Tuesday, July 19, 2005

 

Newark. Not New York.

    Earlier this evening, as I always do, as my mother always prompts me to do by asking, usually about half an hour before she retires (like a setting a timer), "So, what's on the agenda for tomorrow?", I mentioned that I need to make a trip to Costco. We're running out of paper underwear and we could use a few other things, bacon, Parmesan cheese, maybe some of those blueberries if they have them, maybe I'll make another blueberry cobbler ["Mmmm, yes, blueberry cobbler. Definitely get blueberries if they have them. Do we still have cream?" Yes, we always have cream.], more salad greens, we're going through them pretty fast these days...and, I said, "Maybe I'll wait until you're up tomorrow. We'll get you bathed, your hair looks good in that side cascade..."
    "It does, doesn't it! Thanks to my hairdresser..."
    "...yes, tip that hairdresser well..."
    We both laugh...I'm the hairdresser...
    "...we'll throw the walker and the wheelchair in the back and you can go with me, look around, people watch, you know..."
    Her face scrunched. "I just don't like that wheelchair, or that walker."
    "Mom," I said, "if you're going to go out, we need to use them. That's all there is to it. It's better. It's safer. And if you get a back ache from the walker the wheelchair will be handy. Good way to survey the world. Don't you want to get out and see what's going on out there?"
    This is a routine speech I give about once a week, sometimes more often. We've both memorized it. And her response. It's all on the schedule.
    Tonight, though, the schedule went haywire. Mom's response, "No, I don't think it's necessary." Just like that.
    I did an internal double take. I couldn't let this go. I needed clarification. "You mean it's not necessary for you to go with me to Costco tomorrow or it's not necessary to get out?"
    She looked at me as though she'd just discovered that she'd given birth to an inordinately stupid human. "Go to Costco, get out. Same thing."
    So, we're here. Wow.
    Earlier in the day I was talking to MPS. I'd previously neglected to mention to her that this is the summer when Mom isn't revving up from winter, anymore. "She's slowing down," I said, choking on some tears. "I didn't think it would be this summer, I thought she had one more in her. But I was wrong."
    "I think that's okay," MPS said, both of us softly, audibly weeping. "She's happy [and she is]. She's comfortable [and she is]. She has everything she wants [and she does]. She's in her own home, she's safe, she has family there, she's not just tolerated, she's the focus of someone's loving interest, I think it's okay that she's slowing down."
    Funny, this is the same conversation I had with MCS a few weeks ago.

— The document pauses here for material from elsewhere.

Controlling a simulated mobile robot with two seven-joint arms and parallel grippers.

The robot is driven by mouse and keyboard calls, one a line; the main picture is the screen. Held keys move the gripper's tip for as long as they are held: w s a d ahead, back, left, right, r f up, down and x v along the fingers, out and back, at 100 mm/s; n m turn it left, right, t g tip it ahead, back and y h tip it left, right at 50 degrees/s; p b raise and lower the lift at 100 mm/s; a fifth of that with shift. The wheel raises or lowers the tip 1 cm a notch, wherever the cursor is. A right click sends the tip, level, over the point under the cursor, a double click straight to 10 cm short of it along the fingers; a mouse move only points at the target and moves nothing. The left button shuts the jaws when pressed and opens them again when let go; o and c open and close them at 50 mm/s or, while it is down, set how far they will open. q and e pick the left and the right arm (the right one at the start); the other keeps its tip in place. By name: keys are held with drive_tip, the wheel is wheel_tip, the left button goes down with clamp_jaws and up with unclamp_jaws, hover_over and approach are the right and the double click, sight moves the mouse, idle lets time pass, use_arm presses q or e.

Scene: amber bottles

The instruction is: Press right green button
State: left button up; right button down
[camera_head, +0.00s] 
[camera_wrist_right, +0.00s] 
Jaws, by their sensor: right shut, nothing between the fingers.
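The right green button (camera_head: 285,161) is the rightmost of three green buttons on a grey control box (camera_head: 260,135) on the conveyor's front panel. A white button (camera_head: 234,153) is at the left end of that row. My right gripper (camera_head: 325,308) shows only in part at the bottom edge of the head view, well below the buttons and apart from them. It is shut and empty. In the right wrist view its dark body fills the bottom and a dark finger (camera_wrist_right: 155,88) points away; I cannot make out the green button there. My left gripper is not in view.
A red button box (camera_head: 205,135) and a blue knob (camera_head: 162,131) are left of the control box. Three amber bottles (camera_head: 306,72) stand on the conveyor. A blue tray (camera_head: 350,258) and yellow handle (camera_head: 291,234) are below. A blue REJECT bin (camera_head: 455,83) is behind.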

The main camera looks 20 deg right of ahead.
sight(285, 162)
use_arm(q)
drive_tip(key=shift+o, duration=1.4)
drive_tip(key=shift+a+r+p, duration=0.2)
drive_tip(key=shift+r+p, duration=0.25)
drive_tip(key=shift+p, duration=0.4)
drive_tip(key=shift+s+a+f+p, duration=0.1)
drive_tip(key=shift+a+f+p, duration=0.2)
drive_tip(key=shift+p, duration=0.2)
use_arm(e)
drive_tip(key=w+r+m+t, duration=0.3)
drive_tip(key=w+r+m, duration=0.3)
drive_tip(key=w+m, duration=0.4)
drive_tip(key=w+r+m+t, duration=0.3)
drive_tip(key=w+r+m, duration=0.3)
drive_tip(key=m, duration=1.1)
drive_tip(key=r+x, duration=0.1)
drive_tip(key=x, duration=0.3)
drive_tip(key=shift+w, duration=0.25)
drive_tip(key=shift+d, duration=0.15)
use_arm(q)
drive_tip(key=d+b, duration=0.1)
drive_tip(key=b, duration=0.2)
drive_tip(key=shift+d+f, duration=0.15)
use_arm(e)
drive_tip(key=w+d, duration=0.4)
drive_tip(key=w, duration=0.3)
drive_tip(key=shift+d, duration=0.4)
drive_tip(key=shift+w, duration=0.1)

It's all true. I've been saying it. My sisters have been saying it. Not until tonight, though, did I acknowledge it, when Mom said, "No, I don't think [getting out] is necessary."
    I left the room for a minute to get something, I don't remember what, and fought back tears of realization. Took a few deep breaths. Once again, it was as though someone had come up to me and said, "New York?!? No, you're in Newark, not New York."
    I thanked Mom for telling me this. I needed to know this, I told her. I've suspected that we drove past New York a while ago: Each time I've pushed a little here to get her out, badgered a little there to try to get her moving through the door or, at least, do a few exercises to prepare her muscles for moving, every time she's resisted and I've decided to drop it because it's not worth her irritation or mine, I've wondered where we really are.
    Now I know. The shock's worn off and I feel better.
    No wonder. I can stop looking for the Empire State Building and concentrate on what's around me. Newark. Not New York.